[Written exercise] Using the records below, quote only the span that opens with the line containing "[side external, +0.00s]" and closes with the line containing "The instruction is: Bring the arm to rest", exactly and inclusively.

(Data listing)
━━━━

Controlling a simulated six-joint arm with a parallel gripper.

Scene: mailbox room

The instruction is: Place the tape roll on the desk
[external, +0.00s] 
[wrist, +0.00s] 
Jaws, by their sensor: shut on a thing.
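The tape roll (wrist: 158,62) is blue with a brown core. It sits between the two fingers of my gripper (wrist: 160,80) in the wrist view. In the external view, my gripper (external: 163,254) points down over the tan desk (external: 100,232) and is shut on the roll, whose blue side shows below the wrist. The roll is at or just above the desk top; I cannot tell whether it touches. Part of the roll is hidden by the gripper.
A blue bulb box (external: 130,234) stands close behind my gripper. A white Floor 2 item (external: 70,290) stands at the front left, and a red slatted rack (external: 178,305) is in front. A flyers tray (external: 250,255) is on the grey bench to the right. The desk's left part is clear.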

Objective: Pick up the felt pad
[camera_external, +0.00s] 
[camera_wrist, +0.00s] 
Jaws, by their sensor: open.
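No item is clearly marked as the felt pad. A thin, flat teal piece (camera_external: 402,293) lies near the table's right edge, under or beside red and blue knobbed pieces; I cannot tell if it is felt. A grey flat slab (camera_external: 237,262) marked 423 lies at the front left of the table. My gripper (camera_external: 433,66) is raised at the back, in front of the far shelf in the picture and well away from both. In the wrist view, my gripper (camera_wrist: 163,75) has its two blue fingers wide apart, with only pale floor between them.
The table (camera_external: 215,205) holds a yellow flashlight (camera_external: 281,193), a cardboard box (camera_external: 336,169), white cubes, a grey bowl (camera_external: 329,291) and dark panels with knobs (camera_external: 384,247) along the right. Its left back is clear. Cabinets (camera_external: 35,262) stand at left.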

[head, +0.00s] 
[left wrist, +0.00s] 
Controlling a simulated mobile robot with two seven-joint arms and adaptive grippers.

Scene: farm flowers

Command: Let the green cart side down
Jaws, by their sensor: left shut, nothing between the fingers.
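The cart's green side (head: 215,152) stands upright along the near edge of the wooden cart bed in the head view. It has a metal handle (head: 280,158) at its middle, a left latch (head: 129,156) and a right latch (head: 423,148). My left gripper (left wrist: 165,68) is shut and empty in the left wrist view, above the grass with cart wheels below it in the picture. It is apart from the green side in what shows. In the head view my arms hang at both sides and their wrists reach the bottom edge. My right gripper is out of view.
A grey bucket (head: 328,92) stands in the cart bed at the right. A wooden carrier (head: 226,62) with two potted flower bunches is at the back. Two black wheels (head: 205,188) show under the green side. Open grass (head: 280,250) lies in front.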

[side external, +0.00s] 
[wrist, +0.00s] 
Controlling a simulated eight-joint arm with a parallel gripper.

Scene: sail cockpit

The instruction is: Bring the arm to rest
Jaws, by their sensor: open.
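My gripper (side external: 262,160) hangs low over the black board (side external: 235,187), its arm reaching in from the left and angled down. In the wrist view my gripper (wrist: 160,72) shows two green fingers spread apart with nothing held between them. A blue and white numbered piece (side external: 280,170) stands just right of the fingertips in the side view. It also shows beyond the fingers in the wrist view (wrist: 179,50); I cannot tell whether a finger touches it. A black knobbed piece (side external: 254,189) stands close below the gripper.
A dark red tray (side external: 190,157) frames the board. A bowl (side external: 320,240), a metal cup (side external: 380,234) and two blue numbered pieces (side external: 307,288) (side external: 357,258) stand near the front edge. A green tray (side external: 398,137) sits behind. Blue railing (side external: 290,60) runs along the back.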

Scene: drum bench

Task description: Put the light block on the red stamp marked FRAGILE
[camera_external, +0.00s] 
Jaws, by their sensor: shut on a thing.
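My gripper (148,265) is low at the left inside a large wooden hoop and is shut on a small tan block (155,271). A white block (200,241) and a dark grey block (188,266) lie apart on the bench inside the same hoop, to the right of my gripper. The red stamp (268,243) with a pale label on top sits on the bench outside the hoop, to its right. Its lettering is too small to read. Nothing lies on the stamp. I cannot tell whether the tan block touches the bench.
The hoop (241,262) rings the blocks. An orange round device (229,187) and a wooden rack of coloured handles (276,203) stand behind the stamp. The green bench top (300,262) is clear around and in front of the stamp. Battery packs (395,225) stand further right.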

━━━━

[Answer to this problem]
[side external, +0.00s] 
[wrist, +0.00s] 
Controlling a simulated eight-joint arm with a parallel gripper.

Scene: sail cockpit

The instruction is: Bring the arm to rest

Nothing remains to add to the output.